Puis, pendant de nombreuses années et d’un coin à l’autre du pays, des auditeurs appellent la radio pour demander que « Nadejda » soit encore diffusée, mais toujours dans l’interprétation d’Anna German.
2. La liste de cosmonautes soviétiques connus comprenant 80 noms et celle des astronautes soviétiques et russes 126, d’autres ont bien sûr aussi leur nom au firmament, par exemple Valentina Terechkova (Tchaïka, « Mouette » en français, n° 1610), première femme astronaute à bord de Vostok-6 le 16 juin 1963) qui avait rendez-vous dans l’espace avec Valeri Bykovski (Iastreb, « Faucon en français », no 138971) parti deux jours avant elle à bord de Vostok-5 ; ou encore Svetlana Savitskaïa (no 4118), première femme à sortir dans l’espace, etc. Il faut cependant savoir qu’il a peut-être existé des « cosmonautes fantômes » présumés morts dans des vols préorbitaux ou orbitaux avant Gagarine, soit du lancement du premier satellite artificiel en 1957 au 12 avril 1961, dont l’URSS aurait caché les noms puisque le programme spatial soviétique était secret et que les autorités avaient pour habitude de n’annoncer les vols qu’après leur succès. On prétend donc logiquement que les échecs étaient tus au point de supprimer toute trace des malheureux qui y avaient pris part, en allant jusqu’à éliminer leur famille. Il n’y a cependant aucune preuve de ceci et l’on ne sait si les 11 noms que l’on cite sont ceux de personnes réelles ou ont été inventés par des Occidentaux.
3. Avant d’être anglicisé puis russifié, le terme de dushman signifie « ennemi ». Il s’agit donc de moudjahidines afghans.
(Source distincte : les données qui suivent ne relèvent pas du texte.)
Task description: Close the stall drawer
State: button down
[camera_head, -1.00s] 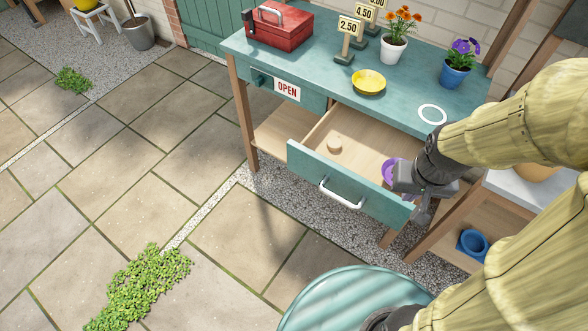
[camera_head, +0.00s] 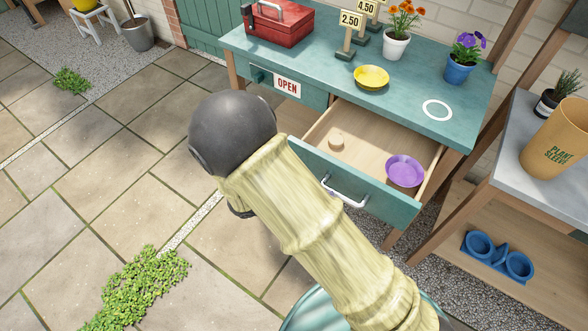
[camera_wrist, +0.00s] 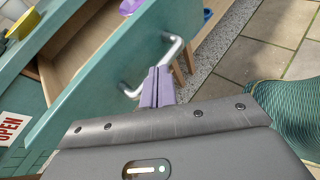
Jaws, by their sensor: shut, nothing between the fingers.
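The stall drawer (camera_head: 355,183) is pulled open under the green stall table (camera_head: 400,98), with a white bar handle (camera_head: 343,191) on its teal front.
On the table stand a red toolbox (camera_head: 280,24), price signs (camera_head: 350,30), a yellow dish (camera_head: 371,77) and flower pots (camera_head: 396,45).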

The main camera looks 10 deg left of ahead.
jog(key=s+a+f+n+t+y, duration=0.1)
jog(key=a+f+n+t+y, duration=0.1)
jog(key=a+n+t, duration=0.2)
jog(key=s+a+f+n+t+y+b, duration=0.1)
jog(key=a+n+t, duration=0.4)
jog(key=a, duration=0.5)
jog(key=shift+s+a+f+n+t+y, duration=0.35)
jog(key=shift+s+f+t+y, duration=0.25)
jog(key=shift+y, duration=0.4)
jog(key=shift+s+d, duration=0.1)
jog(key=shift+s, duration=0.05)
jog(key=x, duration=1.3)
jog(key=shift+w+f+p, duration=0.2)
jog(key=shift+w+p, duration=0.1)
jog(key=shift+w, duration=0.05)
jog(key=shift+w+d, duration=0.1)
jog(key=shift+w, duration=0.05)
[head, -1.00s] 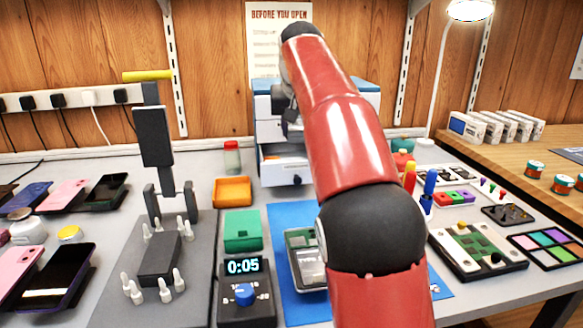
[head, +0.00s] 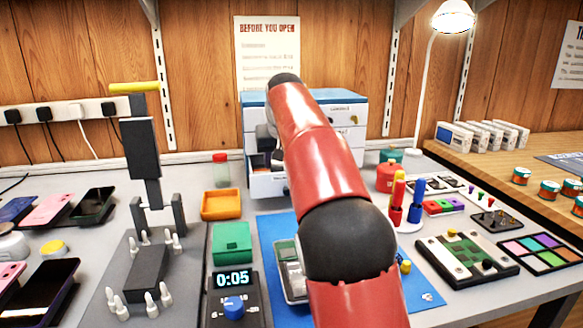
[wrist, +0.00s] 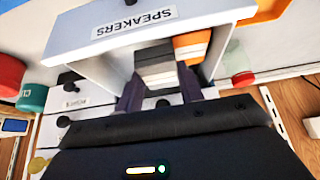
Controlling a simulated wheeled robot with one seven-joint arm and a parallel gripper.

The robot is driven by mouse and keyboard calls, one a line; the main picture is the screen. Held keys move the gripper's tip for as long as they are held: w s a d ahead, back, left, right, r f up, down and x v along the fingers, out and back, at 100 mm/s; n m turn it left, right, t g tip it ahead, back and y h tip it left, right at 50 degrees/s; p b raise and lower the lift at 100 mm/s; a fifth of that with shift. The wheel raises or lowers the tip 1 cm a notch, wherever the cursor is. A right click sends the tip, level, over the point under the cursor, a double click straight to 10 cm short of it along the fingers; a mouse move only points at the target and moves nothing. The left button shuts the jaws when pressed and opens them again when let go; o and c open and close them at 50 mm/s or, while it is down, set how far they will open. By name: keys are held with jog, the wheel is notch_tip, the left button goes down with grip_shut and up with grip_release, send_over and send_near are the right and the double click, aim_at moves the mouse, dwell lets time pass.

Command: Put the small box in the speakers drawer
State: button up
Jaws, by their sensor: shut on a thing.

4. La Pionerskaïa Pravda était un bi-hebdomadaire qui tirait en 1975 à 9,5 millions d’exemplaires, soit le plus grand tirage de tous les journaux d’URSS, ce qui, associé à son nom de Vérité (pravda), au fait qu’il était l’organe de la Fédération internationale de toutes les organisations de pionniers et à sa mission avouée de servir de vitrine internationale à l’URSS et de « montrer au monde ce qu’étaient des enfants libres et heureux »), évoque de façon éloquente l’étendue de la propagande de l’époque.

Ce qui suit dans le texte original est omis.